In response, the DVA moved on three separate fronts to limit claims for Agent Orange exposure to only those Vietnam veterans who had “boots on the ground” in the Republic of Vietnam. In addition to the Rules Change, the DVA requested Sen. Akaka (D-HI) to introduce the Agent Orange Equitable Compensation Act (S. 2026) to "amend title 38, U.S. Code, chapter 11, to …clarify that the presumption of herbicide exposure provided by 38 U.S.C. 1116(f) applies only to veterans who served in Vietnam on land or on Vietnam's inland waterways and not to those who served only in waters offshore or in airspace above." That bill is pending in Committee on Veterans' Affairs.

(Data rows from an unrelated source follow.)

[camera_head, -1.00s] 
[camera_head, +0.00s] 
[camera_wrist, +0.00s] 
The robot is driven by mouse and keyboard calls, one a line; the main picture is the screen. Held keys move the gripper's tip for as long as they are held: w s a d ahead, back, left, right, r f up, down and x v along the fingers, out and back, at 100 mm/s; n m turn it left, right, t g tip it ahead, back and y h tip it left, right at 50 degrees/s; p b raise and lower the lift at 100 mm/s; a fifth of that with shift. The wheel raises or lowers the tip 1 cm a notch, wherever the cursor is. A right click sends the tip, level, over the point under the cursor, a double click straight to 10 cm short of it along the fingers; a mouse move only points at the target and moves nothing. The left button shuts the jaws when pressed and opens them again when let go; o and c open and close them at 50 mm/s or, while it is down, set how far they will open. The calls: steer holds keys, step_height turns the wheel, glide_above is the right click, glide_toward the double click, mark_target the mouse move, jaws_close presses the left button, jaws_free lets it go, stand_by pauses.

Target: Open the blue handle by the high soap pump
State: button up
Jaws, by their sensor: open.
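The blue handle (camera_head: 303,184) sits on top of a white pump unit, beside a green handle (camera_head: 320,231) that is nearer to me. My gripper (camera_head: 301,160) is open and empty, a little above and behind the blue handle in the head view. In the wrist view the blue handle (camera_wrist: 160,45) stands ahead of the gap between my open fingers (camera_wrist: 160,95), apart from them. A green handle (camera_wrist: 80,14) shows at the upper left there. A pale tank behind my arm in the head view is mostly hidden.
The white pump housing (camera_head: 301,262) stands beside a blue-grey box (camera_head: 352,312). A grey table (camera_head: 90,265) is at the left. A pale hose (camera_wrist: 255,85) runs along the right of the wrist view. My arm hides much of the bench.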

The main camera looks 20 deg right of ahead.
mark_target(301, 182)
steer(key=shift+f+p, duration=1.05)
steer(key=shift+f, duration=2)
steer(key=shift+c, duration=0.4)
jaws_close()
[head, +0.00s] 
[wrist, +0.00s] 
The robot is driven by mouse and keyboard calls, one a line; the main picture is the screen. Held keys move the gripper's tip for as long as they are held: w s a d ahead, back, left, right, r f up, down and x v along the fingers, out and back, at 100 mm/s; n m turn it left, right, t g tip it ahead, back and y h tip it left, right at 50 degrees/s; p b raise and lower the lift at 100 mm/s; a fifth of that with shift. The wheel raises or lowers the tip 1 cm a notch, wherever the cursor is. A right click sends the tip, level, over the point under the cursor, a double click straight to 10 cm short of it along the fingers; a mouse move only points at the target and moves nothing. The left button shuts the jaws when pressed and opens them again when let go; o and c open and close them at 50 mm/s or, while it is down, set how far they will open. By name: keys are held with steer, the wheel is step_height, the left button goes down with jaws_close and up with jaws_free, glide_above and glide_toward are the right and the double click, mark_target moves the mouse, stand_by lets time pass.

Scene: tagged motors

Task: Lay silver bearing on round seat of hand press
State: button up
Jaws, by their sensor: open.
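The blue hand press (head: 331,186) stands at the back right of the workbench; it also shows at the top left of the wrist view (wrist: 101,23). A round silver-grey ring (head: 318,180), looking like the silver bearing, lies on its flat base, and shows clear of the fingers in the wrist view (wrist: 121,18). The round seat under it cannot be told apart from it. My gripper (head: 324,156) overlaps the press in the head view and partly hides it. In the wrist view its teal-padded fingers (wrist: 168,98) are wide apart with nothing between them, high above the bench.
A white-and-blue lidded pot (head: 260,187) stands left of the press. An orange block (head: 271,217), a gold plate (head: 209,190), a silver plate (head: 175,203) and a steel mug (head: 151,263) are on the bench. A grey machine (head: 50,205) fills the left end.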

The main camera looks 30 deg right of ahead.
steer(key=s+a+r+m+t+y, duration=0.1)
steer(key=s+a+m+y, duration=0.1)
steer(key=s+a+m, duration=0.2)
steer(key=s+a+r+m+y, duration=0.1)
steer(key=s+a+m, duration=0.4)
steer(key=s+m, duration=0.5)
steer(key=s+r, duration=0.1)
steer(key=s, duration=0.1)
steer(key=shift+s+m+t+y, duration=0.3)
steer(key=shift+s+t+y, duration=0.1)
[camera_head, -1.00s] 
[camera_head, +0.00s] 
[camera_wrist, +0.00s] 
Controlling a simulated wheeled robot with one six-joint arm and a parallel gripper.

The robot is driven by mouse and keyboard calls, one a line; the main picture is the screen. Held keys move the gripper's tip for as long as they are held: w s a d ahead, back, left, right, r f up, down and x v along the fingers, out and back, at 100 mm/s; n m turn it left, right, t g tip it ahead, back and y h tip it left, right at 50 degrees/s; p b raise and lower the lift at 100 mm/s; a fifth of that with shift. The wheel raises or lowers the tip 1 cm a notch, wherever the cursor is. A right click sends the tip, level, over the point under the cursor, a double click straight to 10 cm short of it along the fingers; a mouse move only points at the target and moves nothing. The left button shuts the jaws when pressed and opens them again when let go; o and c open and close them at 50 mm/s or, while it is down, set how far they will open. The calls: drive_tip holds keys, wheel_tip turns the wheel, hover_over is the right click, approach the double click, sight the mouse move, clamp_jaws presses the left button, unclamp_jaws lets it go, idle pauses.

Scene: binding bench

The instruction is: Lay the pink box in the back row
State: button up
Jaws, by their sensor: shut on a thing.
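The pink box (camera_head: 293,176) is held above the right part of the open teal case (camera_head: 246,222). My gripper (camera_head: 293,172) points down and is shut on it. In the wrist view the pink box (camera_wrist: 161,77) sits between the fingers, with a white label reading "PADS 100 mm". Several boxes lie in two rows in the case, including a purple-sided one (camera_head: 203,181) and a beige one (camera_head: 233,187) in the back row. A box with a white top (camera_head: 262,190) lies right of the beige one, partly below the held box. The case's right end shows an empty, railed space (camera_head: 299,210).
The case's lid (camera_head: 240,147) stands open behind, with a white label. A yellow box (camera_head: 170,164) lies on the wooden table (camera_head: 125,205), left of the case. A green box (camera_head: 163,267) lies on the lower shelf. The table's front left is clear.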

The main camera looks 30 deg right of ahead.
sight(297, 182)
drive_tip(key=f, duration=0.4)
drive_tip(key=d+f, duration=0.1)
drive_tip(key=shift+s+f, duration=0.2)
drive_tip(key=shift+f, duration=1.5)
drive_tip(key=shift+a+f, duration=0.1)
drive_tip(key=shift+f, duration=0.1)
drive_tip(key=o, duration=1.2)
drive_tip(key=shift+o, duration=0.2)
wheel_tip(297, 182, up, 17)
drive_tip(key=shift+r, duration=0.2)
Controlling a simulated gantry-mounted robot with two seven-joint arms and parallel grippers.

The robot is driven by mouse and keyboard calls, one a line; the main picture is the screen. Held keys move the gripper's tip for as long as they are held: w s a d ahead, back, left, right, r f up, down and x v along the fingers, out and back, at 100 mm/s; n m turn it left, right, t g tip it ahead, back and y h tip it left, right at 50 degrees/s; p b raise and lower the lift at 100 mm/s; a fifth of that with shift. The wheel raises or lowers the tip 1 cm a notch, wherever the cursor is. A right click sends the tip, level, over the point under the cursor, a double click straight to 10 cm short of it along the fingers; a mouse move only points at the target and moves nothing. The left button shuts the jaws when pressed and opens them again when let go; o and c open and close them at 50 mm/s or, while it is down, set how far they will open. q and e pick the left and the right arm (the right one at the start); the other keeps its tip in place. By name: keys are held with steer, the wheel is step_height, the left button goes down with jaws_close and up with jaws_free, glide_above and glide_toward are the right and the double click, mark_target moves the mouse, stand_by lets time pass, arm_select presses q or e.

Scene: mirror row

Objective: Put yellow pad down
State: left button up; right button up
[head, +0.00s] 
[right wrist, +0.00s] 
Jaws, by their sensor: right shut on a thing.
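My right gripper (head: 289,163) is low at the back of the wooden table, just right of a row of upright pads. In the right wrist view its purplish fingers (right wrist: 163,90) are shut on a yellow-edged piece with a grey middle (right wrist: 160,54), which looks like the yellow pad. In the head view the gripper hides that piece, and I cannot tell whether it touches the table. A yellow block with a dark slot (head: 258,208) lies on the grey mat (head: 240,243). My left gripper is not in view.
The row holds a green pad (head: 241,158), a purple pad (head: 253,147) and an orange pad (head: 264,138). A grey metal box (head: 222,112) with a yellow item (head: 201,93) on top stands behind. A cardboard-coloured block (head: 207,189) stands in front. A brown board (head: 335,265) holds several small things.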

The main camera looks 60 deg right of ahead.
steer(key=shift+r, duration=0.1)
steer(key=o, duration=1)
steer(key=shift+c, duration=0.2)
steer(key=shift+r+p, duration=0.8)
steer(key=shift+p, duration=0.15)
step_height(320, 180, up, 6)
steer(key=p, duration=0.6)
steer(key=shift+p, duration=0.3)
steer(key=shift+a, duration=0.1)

The DVA also filed an appeal of the decision by the CAVC. In May 2008, the Federal Circuit reversed the decision of the CAVC in Haas v. Peake, 525 F.3d 1168 (Fed.Cir. 2008) (Westlaw password):
We reverse the Veterans Court's ruling rejecting the DVA's interpretation of section 3.307(a)(6)(iii) of the agency's regulations as requiring the service member's presence at some point on the landmass or the inland waters of Vietnam. We remand to the Veterans Court for further proceedings consistent with this opinion. Before the Veterans Court on remand, Mr. Haas is free to pursue his claim that he was actually exposed to herbicides while on board his ship as it traveled near the Vietnamese coast. However, he is not entitled to the benefit of the presumptions set forth in 38 U.S.C. § 1116 and the corresponding DVA regulations, which are limited to those who “served in the Republic of Vietnam.”The National Veterans Legal Services Program has filed a brief with the US Court of Appeals for the Federal Circuit requesting an en banc review, or a re-hearing of the Haas case. Interestingly, under the proposed DVA “Definition of Service in the Republic of Vietnam”, a pilot who became a POW and was held in captivity in the Hanoi Hilton would not be entitled to a presumption for receiving benefits for Agent Orange exposure.